Ka-Nu’s account of how “men were not always ruled by men” echoes concepts found in the fiction of several of Howard’s fellow Weird Tales contributors, notably H.P. Lovecraft, who later dropped a reference to “the Serpent Men of Valusia” into his own 1936 short story, “The Haunter of the Dark” (which would itself eventually be adapted for comics by Marvel, in Journey Into Mystery [1972 series] #4 [April, 1973], just so’s you know).

This backstory would also ultimately be folded into the official history of the Marvel Universe, where it would receive considerable further elaboration over the next several decades, as well as being syncretized with seemingly incongruous conceptions of human prehistory that hadn’t even been imagined yet in 1971 (such as those developed by Jack Kirby for The Eternals, circa 1976).  But since a full discussion of these topics would likely double (maybe even triple) the length of this blog post, let’s move on…

Brule the Spear-Slayer had appeared briefly in the previous issue, where he was seen bringing Ka-Nu’s invitation to Kull in the latter’s palace.  The two warriors had immediately rubbed each other the wrong way, owing in part to the traditional enmity between Pict and Atlantean, but also in part to, well, an evident overabundance of testosterone.

Both men are now determined to play nice, however, at least for the time being.  They ride together back to Kull’s palace, where, alone, they enter his private chambers… and Brule immediately stuns Kull by revealing a hidden doorway the king had no idea existed — a doorway which opens onto…

Kull does as Brule bids — but he keeps one eye open, so that when his trusted councilor Tu creeps in and then approaches his bed with dagger still in hand, he’s ready:

Brule assures Kull that the creature he’s just slain isn’t the real Tu, who lies peacefully sleeping in his own bed.  Then he hauls away the snake-priest’s corpse, leaving Kull to muse on an old legend about a king of Valusia who, ambushed and slain by Atlantean tribesmen, had the head of a serpent in death…

As noted earlier, Kull was already a man standing very much alone, even before this night — but now he can’t even trust that the faces of the men around him belong to actual men.  Is the king of Valusia becoming paranoid?  Well, considering that they really are out to get him, I’d say not.

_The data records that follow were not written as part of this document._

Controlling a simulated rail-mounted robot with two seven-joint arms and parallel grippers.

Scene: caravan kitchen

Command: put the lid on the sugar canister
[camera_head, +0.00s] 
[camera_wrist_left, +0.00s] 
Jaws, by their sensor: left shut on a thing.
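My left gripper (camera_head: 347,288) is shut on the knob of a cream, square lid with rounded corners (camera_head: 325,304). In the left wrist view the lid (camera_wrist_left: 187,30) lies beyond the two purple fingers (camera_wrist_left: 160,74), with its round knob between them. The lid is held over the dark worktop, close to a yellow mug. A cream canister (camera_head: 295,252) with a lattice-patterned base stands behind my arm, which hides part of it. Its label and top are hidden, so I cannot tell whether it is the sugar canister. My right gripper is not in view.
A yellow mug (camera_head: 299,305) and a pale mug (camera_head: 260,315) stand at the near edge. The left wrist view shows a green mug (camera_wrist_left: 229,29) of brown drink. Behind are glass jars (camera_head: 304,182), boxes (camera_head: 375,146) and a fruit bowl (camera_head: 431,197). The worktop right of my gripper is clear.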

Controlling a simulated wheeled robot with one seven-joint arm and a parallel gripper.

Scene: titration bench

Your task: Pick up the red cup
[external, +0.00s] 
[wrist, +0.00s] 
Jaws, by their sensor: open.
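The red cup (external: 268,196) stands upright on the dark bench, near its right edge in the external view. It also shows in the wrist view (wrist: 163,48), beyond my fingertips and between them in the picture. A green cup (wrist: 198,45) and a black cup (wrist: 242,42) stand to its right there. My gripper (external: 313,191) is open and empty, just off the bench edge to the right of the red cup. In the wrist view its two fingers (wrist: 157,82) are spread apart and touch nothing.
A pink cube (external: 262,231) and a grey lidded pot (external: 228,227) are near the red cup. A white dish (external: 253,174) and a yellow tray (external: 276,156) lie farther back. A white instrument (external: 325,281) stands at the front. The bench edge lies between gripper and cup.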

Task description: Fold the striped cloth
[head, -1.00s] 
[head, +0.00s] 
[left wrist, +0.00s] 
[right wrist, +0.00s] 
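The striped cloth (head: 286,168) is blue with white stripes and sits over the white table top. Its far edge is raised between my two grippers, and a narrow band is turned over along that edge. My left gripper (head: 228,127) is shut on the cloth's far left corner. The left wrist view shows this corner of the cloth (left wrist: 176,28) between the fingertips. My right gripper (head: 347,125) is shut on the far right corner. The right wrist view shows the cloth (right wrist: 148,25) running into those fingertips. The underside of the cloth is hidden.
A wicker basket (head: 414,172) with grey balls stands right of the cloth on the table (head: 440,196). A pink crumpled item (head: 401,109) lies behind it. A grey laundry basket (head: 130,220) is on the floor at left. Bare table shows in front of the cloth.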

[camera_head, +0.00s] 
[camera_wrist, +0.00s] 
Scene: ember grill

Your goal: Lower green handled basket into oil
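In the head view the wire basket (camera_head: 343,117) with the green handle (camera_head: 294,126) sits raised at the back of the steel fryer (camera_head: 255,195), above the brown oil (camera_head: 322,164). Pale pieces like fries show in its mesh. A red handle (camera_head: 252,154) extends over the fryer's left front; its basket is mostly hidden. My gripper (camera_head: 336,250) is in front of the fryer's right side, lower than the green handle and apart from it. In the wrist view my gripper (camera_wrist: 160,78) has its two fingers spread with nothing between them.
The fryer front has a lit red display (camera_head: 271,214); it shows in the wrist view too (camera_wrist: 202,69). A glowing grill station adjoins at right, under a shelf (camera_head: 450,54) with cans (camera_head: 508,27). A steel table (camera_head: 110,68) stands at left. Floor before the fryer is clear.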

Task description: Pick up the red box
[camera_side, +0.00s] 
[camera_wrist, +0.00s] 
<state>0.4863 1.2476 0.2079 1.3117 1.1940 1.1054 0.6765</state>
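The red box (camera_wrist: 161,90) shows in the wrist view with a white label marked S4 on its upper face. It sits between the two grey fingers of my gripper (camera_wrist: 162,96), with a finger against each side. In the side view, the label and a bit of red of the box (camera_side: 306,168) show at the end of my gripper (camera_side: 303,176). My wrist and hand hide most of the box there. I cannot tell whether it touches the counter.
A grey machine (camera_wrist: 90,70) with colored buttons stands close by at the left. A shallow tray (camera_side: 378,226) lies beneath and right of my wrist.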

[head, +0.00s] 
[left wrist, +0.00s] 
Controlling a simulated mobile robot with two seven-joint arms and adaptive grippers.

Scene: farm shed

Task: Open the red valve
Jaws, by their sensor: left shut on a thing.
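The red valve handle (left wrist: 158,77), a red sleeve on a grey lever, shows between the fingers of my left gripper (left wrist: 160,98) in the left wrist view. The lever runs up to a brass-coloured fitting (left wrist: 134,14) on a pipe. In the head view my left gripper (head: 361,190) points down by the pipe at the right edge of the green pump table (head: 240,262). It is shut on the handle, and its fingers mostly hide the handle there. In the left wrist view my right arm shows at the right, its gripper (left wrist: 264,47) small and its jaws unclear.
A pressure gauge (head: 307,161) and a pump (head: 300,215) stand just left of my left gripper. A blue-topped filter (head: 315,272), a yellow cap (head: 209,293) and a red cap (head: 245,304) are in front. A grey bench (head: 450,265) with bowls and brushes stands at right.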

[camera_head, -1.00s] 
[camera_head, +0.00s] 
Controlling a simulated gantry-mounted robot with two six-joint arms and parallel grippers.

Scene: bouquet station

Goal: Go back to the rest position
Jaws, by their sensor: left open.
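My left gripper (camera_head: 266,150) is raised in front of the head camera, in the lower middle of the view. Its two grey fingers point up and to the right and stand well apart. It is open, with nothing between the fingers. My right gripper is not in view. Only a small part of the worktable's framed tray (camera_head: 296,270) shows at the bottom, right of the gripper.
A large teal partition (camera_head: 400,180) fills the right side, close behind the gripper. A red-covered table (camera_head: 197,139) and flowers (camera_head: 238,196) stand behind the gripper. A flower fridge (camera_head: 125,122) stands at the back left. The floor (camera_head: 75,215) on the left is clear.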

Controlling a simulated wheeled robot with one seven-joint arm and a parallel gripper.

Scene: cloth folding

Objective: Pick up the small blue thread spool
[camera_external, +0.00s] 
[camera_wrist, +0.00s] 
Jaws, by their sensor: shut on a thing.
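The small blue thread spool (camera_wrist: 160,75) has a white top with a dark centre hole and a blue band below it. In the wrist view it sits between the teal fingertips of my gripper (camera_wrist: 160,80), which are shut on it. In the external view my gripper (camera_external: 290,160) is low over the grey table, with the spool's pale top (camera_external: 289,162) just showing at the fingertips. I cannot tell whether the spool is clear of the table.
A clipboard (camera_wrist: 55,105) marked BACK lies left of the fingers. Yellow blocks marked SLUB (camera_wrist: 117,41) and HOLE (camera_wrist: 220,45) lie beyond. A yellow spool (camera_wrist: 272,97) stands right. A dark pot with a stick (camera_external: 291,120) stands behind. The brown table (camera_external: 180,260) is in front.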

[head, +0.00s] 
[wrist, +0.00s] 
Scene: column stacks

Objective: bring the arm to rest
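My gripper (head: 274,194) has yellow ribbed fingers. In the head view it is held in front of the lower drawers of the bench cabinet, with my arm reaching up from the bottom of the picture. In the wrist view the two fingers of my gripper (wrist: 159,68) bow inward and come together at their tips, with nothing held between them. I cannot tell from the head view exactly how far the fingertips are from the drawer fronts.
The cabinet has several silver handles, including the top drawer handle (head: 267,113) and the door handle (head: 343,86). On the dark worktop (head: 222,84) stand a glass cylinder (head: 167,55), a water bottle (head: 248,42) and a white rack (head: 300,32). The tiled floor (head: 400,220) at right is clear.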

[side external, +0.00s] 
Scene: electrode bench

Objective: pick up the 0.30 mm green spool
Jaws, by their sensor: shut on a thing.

Brule goes on to say that if it had been him trying to spear Kull, the latter would be dead now.  “Perhaps,” Kull replies, “and perhaps not.”  He keeps his sword at his companion’s back as the Pict carries the false Brule’s carcass to the same curtained alcove where he’d previously dumped “Tu”.  Then, before they can return to Kull’s chambers, both men sense a presence growing nearer…

Kull recognizes the face as that of King Eallal, who reigned in Valusia a thousand years earlier and was found slain in his throne room.  As the sad shade fades from view, Brule explains that their experience proves the truth of another legend of the Serpent Men — that the ghosts of those slain by them become their slaves, for all eternity.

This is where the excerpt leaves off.